C. Dans l'ordonnance querellée, le Ministère public a condamné A______ pour conduite en état d'ébriété avec un taux qualifié à une peine pécuniaire de 55 jours-amende, sous déduction d'un jour-amende avant jugement, à CHF 230.- l'unité, assortie du sursis pendant 3 ans, ainsi qu'à une amende de CHF 2'530.- (peine privative de liberté de substitution de 11 jours).

S'agissant de l'exploitabilité du rapport de renseignements du 17 novembre 2023 et du procès-verbal d'audition du 6 mai 2023, il a retenu qu'au moment de l'intervention de la police au domicile de la prévenue, l'instruction n'avait pas encore été ouverte. Les actes des policiers s'étaient ainsi déroulés durant la phase de l'investigation policière, au sens de l'art. 299 al. 1 CPP. Or, la police pouvait entamer des discussions informelles avec les personnes soupçonnées d'infractions, en vue de clarifier les faits, en l'espèce s'agissant d'éclaircir le point de savoir qui était au volant du véhicule au moment des faits. Les policiers n'avaient dès lors en aucun cas procédé à l'audition de la prévenue, sans lui avoir préalablement communiqué ses droits au sens de l'art. 158 CPP. Ce n'était qu'une fois informés de l'implication de la prévenue dans les faits dénoncés par le requérant que les policiers l'avaient emmenée au poste, non sans mal puisqu'il avait fallu un mandat d'amener. Au poste, ils avaient procédé à une audition formelle en conformité avec l'art. 158 CPP.

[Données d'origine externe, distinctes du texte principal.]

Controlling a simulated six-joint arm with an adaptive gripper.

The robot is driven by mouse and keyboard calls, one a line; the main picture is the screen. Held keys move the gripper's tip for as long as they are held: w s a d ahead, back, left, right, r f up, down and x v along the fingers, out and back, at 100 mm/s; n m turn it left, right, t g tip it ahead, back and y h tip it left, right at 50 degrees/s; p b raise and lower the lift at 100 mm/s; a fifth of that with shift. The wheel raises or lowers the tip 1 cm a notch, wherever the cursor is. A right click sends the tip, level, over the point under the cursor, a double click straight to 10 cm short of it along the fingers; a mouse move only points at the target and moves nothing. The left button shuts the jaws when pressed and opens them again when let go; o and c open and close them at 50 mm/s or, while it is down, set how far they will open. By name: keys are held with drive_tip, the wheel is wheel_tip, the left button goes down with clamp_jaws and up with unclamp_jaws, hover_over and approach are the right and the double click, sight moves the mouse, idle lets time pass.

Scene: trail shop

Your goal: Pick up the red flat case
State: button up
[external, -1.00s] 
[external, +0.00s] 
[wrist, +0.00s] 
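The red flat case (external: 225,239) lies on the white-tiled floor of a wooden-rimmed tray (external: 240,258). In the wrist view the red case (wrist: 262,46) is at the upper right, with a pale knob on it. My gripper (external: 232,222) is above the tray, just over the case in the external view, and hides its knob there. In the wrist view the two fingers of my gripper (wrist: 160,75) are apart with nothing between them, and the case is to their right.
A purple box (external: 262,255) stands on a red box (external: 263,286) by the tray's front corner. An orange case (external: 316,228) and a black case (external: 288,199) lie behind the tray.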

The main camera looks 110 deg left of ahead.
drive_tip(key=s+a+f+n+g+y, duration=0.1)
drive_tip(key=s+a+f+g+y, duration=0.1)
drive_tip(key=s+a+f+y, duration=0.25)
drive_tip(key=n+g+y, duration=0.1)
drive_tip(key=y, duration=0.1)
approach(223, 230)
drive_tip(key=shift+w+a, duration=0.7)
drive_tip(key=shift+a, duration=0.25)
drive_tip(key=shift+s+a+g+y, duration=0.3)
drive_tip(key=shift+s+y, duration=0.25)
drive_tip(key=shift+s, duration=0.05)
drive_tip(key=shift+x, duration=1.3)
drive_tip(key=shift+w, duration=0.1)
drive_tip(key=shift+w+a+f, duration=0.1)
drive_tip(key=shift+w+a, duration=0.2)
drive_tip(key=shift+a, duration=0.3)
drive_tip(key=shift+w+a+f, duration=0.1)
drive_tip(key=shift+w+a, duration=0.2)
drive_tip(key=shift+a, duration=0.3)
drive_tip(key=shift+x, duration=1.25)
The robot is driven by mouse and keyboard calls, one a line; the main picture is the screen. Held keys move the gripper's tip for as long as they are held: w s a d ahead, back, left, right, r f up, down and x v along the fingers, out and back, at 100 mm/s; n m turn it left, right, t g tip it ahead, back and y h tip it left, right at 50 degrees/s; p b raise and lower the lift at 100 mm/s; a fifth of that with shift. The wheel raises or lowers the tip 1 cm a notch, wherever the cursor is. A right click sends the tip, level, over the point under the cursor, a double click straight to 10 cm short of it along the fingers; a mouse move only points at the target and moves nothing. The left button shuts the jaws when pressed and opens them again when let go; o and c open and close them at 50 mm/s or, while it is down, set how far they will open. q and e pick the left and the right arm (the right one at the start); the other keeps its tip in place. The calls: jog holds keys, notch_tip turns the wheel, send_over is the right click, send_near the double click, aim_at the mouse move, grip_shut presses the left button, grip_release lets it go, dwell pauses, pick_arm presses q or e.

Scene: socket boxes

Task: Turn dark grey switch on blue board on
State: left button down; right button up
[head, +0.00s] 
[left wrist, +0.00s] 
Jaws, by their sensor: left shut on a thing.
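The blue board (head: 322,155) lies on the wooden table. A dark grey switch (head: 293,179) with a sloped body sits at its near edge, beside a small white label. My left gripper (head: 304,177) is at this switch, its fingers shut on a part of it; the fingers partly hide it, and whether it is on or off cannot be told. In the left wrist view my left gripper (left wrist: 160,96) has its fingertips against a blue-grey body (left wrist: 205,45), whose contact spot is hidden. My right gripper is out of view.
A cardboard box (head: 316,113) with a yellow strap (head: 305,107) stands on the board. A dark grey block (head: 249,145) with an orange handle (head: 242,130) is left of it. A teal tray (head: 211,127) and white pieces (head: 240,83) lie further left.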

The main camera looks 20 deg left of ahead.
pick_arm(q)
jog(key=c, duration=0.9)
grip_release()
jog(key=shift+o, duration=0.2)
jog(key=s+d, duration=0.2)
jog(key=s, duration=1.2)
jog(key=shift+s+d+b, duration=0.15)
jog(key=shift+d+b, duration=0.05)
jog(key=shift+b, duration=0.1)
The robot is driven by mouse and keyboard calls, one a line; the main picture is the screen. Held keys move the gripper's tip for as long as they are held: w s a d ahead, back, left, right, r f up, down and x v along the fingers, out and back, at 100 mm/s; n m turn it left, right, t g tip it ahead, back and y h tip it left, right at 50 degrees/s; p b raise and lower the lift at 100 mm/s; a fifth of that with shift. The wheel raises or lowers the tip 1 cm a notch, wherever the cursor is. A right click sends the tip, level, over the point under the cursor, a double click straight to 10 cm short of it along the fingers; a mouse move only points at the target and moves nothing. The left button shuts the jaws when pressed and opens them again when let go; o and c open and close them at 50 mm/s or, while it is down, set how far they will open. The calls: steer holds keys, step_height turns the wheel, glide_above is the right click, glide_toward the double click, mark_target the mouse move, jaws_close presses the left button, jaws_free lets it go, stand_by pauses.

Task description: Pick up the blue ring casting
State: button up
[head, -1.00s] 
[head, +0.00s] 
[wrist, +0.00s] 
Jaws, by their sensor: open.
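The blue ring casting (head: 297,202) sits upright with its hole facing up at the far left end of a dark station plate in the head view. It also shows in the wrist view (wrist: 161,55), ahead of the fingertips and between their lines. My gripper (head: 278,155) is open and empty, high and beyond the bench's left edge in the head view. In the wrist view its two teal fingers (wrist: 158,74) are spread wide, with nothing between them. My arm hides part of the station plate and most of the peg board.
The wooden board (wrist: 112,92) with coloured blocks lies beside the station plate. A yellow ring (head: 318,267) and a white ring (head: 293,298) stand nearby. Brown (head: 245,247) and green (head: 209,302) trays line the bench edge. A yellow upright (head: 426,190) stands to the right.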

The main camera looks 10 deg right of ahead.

La prévenue avait été entendue le 6 mai 2023 à 3h08, soit plus de quatre heures après les faits dénoncés vers 23h00. Les policiers avaient estimé que son état était compatible avec son audition, dès lors que s'ils avaient eu le moindre doute, ils auraient fait appel au commissaire. Le fait que la prévenue fût alors certainement encore un peu alcoolisée ne rendait pas son audition illégale, étant encore relevé que son taux d'alcool à ce moment-là était loin du seuil à partir duquel la concentration d'alcool dans le sang peut entraîner une présomption de diminution de responsabilité. Les policiers n'auraient assurément pas procédé à l'audition de la prévenue sur-le-champ s'ils avaient perçu chez elle un quelconque signe d'incapacité de discernement ou un motif permettant de remettre en question sa rationalité.

Partant, tant le rapport de renseignements du 17 novembre 2023 que le procès-verbal d'audition du 6 mai 2023 étaient exploitables. Il en allait de même de toute pièce faisant mention de ces documents.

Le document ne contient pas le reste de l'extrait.